Por: Elko Omar Vázquez Erosa
Los fines de semana mi amigo Césareo y yo nos dirigíamos a “El Pasito”, un mercadillo en el que se podían adquirir productos de contrabando como aparatos electrónicos, lentes oscuros y casetes.
Recuerdo que vendían los casetes marca Sony, algunos de ellos de colores chillones y translúcidos, como correspondía a la moda de los ochenta; si el presupuesto no alcanzaba comprábamos un paquetito de casetes de una marca china, Memex, que venían de a cinco en una bolsita y que sólo se escuchaban bien las primeras dos veces que los corrías en el reproductor.
Todos los adolescentes competíamos por tener una amplia colección de música y nos reuníamos a hacer grabaciones pirata de música rock: era la moda.
Cierta vez de regreso del mercadillo César y yo abordamos un autobús y pasamos por la colonia Granjas de la ciudad de Chihuahua. Una señora viajaba en compañía de su hijo, un niño rubio con cara de pocos amigos que estaba haciendo un berrinche:
—Hijo, siéntate bien aquí— dijo la señora, con voz apagada.
—¡Nooo! —gritó el mentecato agitando los brazos con desdén.
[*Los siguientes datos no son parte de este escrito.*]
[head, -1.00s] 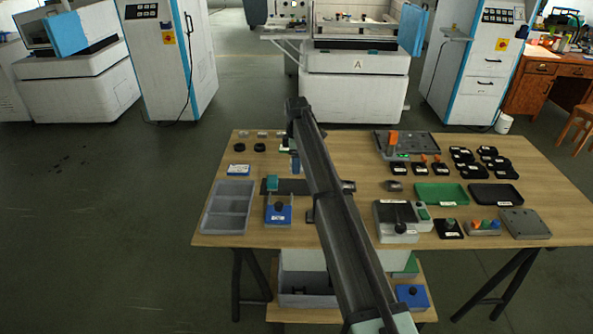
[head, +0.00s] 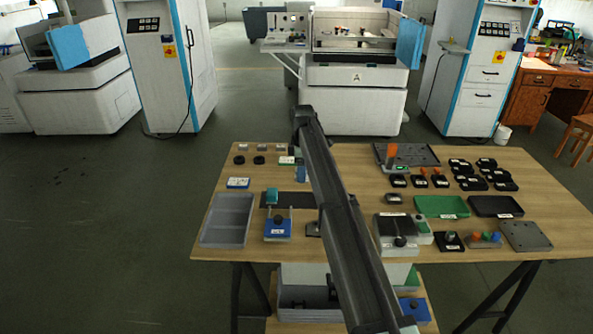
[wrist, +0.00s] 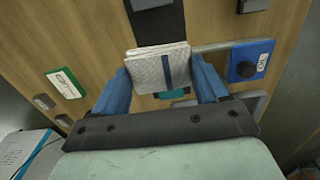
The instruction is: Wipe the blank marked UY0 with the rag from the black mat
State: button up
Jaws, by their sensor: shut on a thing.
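My gripper (wrist: 160,82) has blue fingers shut on a whitish folded rag (wrist: 158,66) with a dark stripe, seen in the wrist view. In the head view one blue finger (head: 301,174) shows beside my arm; the rag is hidden there. The black mat (head: 293,201) lies below, partly behind my arm, and shows as a dark strip in the wrist view (wrist: 157,24). Small grey blocks (head: 265,147) stand in a row at the table's back left; two (wrist: 43,102) show at the wrist view's left. No marking on them is legible, so I cannot tell which is UY0.
A teal block (head: 272,196) is at the mat's left end. A blue fixture with a black knob (head: 278,226) stands in front, and a grey tray (head: 228,220) at left. The right half is crowded.

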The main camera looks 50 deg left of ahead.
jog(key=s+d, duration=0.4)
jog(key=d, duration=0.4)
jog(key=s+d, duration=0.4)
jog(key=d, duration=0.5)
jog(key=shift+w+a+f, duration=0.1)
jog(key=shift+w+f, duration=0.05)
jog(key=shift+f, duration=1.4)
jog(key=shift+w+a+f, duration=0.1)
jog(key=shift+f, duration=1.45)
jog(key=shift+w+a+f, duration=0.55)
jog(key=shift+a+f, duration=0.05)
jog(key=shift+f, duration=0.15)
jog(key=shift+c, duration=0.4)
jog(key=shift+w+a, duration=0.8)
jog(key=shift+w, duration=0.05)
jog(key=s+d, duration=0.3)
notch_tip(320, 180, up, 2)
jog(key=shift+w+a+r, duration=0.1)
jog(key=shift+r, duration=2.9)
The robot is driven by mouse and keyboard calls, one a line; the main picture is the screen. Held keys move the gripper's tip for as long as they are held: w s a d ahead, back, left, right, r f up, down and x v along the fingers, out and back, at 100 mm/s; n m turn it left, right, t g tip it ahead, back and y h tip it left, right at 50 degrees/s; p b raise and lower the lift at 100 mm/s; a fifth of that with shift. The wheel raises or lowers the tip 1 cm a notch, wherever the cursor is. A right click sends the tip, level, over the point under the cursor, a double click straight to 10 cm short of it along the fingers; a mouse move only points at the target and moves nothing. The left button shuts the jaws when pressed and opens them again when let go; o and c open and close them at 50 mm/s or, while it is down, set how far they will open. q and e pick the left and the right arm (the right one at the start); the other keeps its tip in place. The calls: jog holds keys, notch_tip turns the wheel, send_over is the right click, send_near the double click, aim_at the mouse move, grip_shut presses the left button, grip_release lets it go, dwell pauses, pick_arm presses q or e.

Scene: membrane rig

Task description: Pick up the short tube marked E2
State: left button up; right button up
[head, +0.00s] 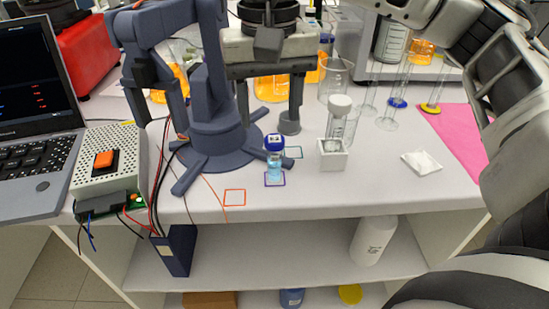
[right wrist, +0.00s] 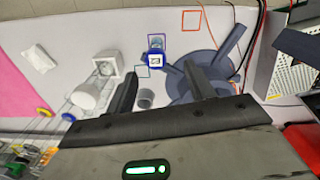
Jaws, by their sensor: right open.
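A short tube with a blue cap (head: 274,160) and pale blue contents stands upright in a purple square outline near the table's front edge. In the right wrist view its blue cap (right wrist: 155,60) faces the camera; the mark on it is too small to read. My right gripper (head: 268,122) is open and empty, behind and above the tube in the head view. In the right wrist view the tube shows beyond the gap between the two fingertips (right wrist: 159,72), apart from both. My left gripper is not in view.
A dark blue desk arm (head: 212,130) stands left of the tube. A white block (head: 332,160) and a white-capped vessel (head: 340,104) stand to its right. A grey cup (head: 289,123) stands behind. An orange outline (head: 235,197) at the front is empty.

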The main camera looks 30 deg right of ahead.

Poco después pasamos por una iglesia y la señora, buena católica, se persignó y le pidió a su hijo que hiciera lo mismo. El mocoso comenzó a hacer aspavientos y a rechazar la sugerencia de su madre: quizá era un temprano lector de Voltaire.
En el colmo de la desesperación la mujer se levantó de su asiento, sostuvo al niño con su mano izquierda por el hombro y lo persignó.
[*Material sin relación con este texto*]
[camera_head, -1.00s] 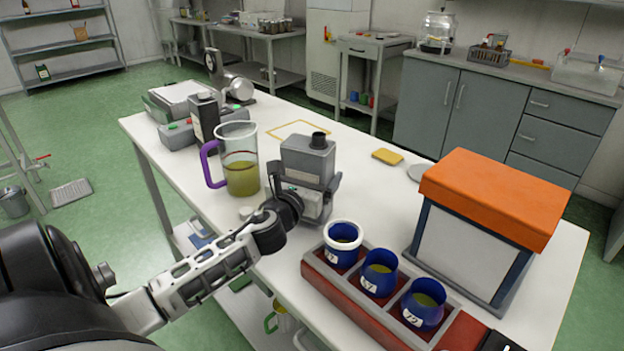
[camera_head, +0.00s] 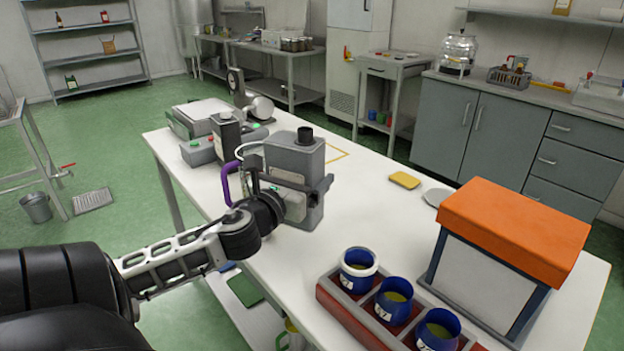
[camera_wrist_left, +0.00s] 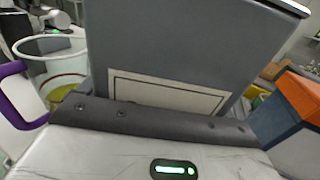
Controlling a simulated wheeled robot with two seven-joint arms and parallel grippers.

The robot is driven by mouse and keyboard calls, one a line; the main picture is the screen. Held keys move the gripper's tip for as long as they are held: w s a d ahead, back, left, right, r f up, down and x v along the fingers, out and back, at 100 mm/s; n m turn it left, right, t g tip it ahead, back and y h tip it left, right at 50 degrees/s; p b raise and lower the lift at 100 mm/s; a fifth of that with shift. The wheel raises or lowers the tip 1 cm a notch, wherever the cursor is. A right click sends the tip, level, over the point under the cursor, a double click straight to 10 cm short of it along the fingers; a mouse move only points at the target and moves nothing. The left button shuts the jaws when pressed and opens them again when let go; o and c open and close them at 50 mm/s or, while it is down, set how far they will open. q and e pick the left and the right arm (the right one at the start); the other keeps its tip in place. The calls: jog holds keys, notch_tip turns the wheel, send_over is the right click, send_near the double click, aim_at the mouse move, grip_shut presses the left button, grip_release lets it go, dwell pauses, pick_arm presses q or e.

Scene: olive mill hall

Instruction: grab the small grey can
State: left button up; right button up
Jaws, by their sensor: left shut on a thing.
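The small grey can (camera_head: 296,152) is a boxy grey container with a short black cap and a pale label. My left gripper (camera_head: 300,180) is shut on it, with a dark finger along its side, and holds it upright, apparently above the table. In the left wrist view the can's grey wall and framed label panel (camera_wrist_left: 170,92) fill the middle, right against the gripper. The can's lower part is partly hidden by the gripper. My right gripper is in neither current view.
Behind the can, mostly hidden, is a jug with a purple handle (camera_head: 228,180); it also shows in the left wrist view (camera_wrist_left: 62,66). A red rack (camera_head: 350,312) with blue cups and an orange-topped box (camera_head: 515,230) stand at right. The table's middle (camera_head: 370,220) is clear.

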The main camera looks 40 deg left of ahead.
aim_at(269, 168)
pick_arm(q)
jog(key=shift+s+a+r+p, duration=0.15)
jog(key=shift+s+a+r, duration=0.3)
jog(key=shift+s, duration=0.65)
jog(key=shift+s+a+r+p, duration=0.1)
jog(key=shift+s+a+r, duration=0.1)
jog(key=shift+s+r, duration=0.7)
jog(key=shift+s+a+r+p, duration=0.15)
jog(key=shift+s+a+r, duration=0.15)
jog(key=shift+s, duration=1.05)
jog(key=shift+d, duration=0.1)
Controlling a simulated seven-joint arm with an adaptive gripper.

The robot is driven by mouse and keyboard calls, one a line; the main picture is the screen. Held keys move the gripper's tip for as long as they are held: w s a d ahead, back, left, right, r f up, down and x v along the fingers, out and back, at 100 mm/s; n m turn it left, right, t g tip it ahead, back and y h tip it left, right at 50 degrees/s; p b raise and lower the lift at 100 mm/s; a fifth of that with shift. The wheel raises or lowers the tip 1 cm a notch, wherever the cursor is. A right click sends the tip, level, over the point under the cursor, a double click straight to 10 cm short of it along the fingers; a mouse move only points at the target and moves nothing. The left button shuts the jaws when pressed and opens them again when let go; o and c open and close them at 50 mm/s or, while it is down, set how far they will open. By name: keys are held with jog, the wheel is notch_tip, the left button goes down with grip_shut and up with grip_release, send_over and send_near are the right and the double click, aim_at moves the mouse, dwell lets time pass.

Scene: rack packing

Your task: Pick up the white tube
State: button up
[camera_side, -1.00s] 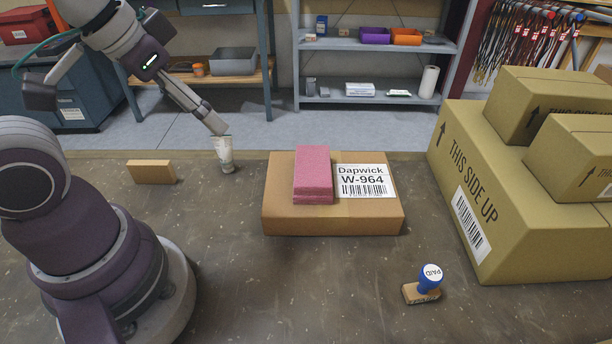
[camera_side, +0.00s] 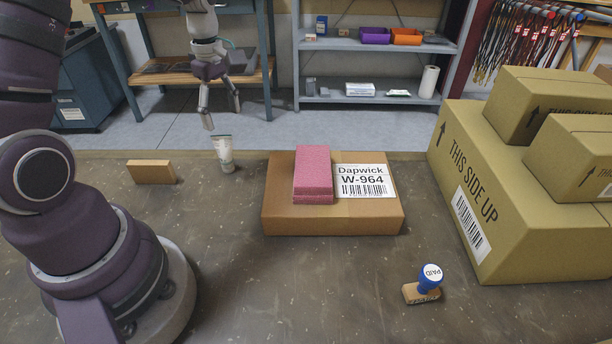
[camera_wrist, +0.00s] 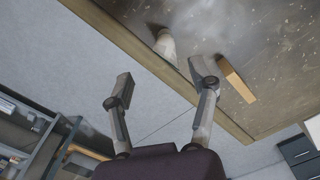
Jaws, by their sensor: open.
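The white tube (camera_side: 223,153) stands on the table near its far edge, leaning slightly, between the small wooden block and the cardboard box. It also shows in the wrist view (camera_wrist: 165,46), at the top and partly blurred. My gripper (camera_side: 223,119) is open and empty, above and behind the tube in the side view, apart from it. In the wrist view my gripper's fingers (camera_wrist: 160,78) are spread wide, with the tube lying beyond the fingertips.
A small wooden block (camera_side: 151,172) stands left of the tube. A cardboard box (camera_side: 330,219) carrying a pink sponge-like block (camera_side: 313,172) lies to the right. A blue-handled stamp (camera_side: 428,283) is at the front right. Large cartons (camera_side: 545,247) fill the right side.

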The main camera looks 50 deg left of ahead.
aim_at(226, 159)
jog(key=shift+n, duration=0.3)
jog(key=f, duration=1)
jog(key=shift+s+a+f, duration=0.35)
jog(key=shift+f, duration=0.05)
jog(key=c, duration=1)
—¡Ah! —gritó furioso y comenzó a tallarse la cara y el pecho como si intentara liberarse de una enorme suciedad.
El espectáculo era radiante y total: el niño chillaba de rabia, la señora le suplicaba con una voz desmayada que se comportara cuando de pronto una anciana vestida de negro, de esas que se mantienen en la Iglesia y que llevan un perfume que ya usaba la reina María Antonieta antes de la Revolución Francesa sacó un frasquito de su bolso y roció al niño con agua bendita.
—¡En el nombre de Cristo! —salmodió la buena señora y el niño aumentó la intensidad de sus chillidos: todos reíamos a carcajadas.
—¡Miguel! ¡Aquí nos bajamos! —ordenó la mamá del niño, muy apenada; como su hijo no quería obedecer y a ella finalmente se le había agotado la paciencia lo tomó por una oreja y se lo llevó a rastras, entre las risas de los pasajeros.